- [TASK BRIEF]:
Any pictures should be left out; please print exactly the lines between the line with "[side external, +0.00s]" and the line with "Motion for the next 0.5", inclusive.
____________________
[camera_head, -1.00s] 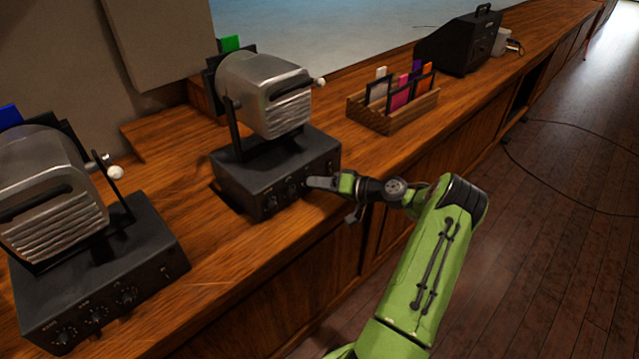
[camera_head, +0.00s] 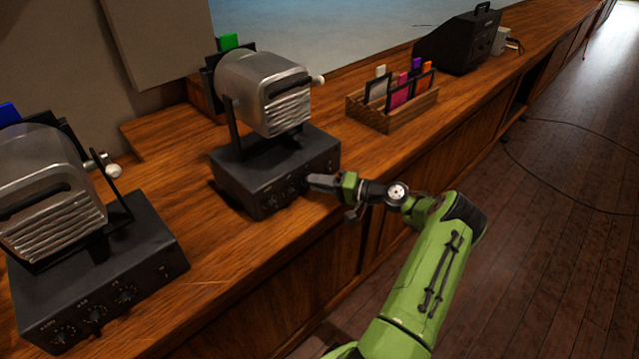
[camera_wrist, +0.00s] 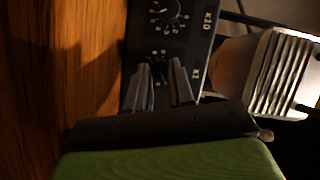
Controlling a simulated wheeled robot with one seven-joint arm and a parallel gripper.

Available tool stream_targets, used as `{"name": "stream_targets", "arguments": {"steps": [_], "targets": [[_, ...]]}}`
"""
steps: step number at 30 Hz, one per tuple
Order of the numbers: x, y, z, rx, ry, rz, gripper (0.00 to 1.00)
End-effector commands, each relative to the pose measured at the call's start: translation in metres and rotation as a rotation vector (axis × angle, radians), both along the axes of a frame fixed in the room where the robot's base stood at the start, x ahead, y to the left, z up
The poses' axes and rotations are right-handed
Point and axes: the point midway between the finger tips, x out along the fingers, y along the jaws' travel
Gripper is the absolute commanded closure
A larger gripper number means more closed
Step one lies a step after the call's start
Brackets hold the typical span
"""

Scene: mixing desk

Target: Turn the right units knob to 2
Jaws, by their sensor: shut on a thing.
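The right black control box (camera_head: 240,180) carries a silver ribbed device on top and a row of knobs on its front. My gripper (camera_head: 310,181) reaches its right-most knob, which is hidden in the head view. In the wrist view the fingers (camera_wrist: 162,72) are closed in around the units knob, beside the X1 label (camera_wrist: 195,74). The numbers around this dial are partly covered and too dark to read. The X10 knob (camera_wrist: 166,11) is above it, clear of the fingers.
A similar box (camera_head: 100,285) with its own device stands at the left. A wooden rack (camera_head: 395,119) with coloured cards and a black case (camera_head: 458,42) stand further right on the wooden desk (camera_head: 190,225). The floor right of the desk is open, with a cable.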

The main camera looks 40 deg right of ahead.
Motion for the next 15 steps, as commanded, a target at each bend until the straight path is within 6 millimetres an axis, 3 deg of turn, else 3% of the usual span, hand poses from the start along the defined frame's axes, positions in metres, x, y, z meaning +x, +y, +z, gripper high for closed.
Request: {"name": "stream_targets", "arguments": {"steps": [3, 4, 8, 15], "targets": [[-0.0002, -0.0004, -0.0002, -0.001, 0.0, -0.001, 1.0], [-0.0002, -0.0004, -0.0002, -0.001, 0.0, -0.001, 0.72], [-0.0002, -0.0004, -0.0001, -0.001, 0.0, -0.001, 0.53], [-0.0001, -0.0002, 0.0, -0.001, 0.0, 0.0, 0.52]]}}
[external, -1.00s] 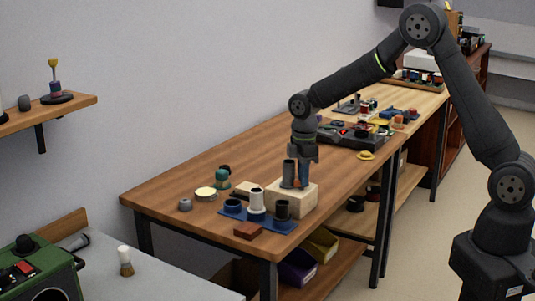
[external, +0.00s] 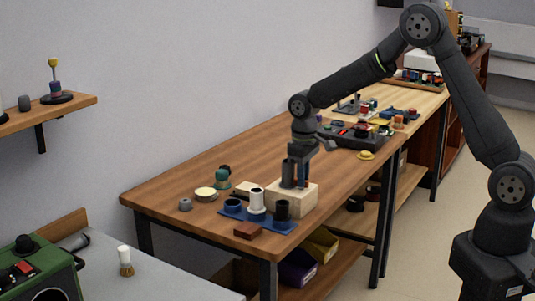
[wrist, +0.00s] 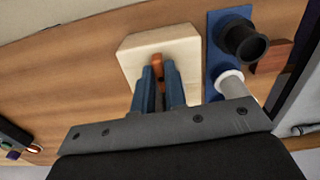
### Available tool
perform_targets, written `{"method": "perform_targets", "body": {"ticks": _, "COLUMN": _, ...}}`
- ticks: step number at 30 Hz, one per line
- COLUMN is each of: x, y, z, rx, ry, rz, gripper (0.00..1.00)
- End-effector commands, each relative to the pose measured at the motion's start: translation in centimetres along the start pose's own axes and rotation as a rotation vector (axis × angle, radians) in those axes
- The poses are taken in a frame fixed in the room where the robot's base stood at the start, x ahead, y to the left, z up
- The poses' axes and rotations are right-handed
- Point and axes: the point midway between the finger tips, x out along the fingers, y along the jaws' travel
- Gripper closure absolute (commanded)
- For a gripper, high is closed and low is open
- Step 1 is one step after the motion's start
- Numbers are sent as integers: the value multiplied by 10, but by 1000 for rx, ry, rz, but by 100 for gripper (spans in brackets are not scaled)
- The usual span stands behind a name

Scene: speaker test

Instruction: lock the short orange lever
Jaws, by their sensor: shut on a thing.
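The short orange lever (wrist: 157,65) stands on a pale wooden block (wrist: 135,50). In the wrist view it shows between the tips of my gripper's two blue fingers (wrist: 160,75). My gripper is shut on it, pointing down. The block also shows in the external view (external: 305,199), near the front right of the brown workbench. There my gripper (external: 297,178) is down at the block's top and the lever is hidden. A dark upright shape stands at the left of the fingers in that view. The lever's lower part is partly covered by the fingers in the wrist view.
A blue tray (wrist: 213,58) lies close beside the block, with a black cup (wrist: 243,42) and a white cylinder (wrist: 232,84). A reddish-brown block (external: 247,230) lies in front. The workbench's far left is clear.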

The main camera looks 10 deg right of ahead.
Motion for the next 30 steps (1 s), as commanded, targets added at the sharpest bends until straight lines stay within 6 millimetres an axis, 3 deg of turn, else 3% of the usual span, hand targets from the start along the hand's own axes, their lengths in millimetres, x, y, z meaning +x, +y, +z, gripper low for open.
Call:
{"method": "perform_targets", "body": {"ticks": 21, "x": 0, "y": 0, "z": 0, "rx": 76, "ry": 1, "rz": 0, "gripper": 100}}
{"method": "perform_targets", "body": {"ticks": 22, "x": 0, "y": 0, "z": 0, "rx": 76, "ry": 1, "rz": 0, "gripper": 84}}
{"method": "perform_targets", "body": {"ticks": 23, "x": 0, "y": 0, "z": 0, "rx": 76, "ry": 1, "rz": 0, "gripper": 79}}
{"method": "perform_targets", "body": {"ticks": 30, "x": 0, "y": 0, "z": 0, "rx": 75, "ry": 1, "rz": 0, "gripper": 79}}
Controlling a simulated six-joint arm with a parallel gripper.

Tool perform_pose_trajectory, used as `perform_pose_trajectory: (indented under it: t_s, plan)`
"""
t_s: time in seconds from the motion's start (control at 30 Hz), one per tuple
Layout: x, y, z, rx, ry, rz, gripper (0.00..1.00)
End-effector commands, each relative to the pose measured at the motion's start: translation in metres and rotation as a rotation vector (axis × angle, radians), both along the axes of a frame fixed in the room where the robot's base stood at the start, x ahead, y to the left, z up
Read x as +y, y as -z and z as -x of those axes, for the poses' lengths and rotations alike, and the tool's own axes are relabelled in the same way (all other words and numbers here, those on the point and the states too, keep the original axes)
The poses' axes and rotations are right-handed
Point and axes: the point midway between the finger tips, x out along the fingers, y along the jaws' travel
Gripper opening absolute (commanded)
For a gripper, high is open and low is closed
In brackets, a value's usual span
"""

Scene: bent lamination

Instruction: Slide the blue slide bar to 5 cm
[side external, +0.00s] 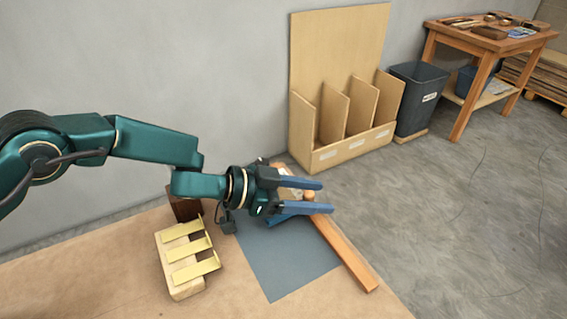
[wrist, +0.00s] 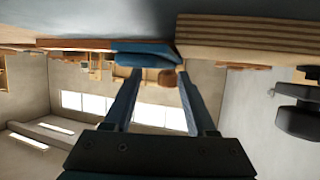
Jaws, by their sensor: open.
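My gripper (side external: 327,198) is open, its two blue fingers pointing right above the grey mat and wooden rail. In the wrist view my gripper (wrist: 158,72) is seen from behind with a gap between its fingers. A blue piece, seemingly the blue slide bar (side external: 283,219), shows partly below the lower finger. In the wrist view the blue piece (wrist: 147,50) lies across the ends of the fingers; I cannot tell whether they touch it. A round brown knob (side external: 308,195) shows between the fingers. No scale marks are readable.
A long wooden rail (side external: 350,262) lies along the right of the grey mat (side external: 285,262). A pale block with brass strips (side external: 185,285) and a dark brown block (side external: 183,209) stand left. A wooden divider rack (side external: 345,155) and dark bin (side external: 418,95) stand behind. The mat's front is clear.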

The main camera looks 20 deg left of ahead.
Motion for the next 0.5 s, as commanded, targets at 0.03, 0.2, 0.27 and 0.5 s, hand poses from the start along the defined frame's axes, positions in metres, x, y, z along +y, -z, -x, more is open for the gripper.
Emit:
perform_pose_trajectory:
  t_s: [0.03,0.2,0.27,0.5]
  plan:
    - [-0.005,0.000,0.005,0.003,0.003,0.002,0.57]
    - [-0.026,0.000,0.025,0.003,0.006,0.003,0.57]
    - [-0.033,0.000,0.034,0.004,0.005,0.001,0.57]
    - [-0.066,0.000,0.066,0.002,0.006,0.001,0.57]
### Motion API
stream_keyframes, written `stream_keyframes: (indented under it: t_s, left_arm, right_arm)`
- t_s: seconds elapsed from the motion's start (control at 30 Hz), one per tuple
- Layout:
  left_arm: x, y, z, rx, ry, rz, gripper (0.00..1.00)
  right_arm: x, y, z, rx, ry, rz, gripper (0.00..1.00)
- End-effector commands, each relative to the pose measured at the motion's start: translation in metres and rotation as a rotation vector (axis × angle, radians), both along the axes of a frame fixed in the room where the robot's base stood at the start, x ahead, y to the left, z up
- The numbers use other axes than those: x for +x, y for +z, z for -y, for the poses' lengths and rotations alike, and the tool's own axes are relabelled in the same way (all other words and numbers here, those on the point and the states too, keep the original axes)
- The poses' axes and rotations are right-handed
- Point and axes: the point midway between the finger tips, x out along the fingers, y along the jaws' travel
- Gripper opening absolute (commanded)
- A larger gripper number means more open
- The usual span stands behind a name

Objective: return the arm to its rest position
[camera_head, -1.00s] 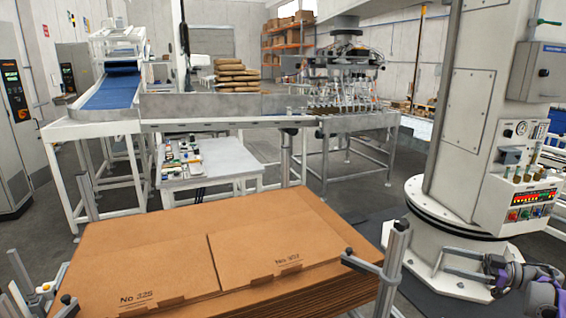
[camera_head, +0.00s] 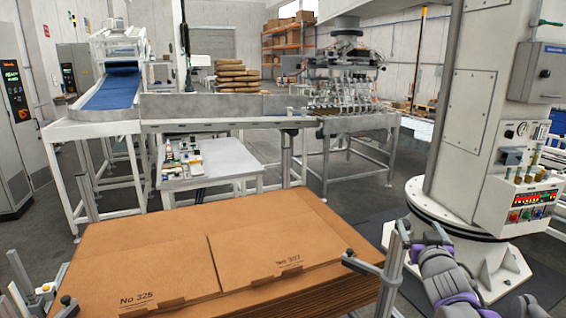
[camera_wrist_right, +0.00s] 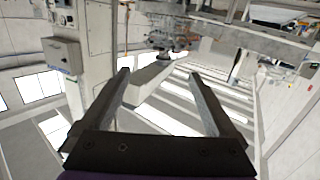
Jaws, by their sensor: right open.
____________________
- [COMPLETE OUTPUT]:
[side external, +0.00s] 
[wrist, +0.00s] 
Jaws, by their sensor: open.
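My gripper (side external: 327,198) is open, its two blue fingers pointing right above the grey mat and wooden rail. In the wrist view my gripper (wrist: 158,72) is seen from behind with a gap between its fingers. A blue piece, seemingly the blue slide bar (side external: 283,219), shows partly below the lower finger. In the wrist view the blue piece (wrist: 147,50) lies across the ends of the fingers; I cannot tell whether they touch it. A round brown knob (side external: 308,195) shows between the fingers. No scale marks are readable.
A long wooden rail (side external: 350,262) lies along the right of the grey mat (side external: 285,262). A pale block with brass strips (side external: 185,285) and a dark brown block (side external: 183,209) stand left. A wooden divider rack (side external: 345,155) and dark bin (side external: 418,95) stand behind. The mat's front is clear.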

The main camera looks 20 deg left of ahead.
Motion for the next 0.5 s, as commanded, targets at 0.03, 0.2, 0.27 and 0.5 s, hand poses from the start along the defined frame's axes, positions in metres, x, y, z along +y, -z, -x, more is open for the gripper.

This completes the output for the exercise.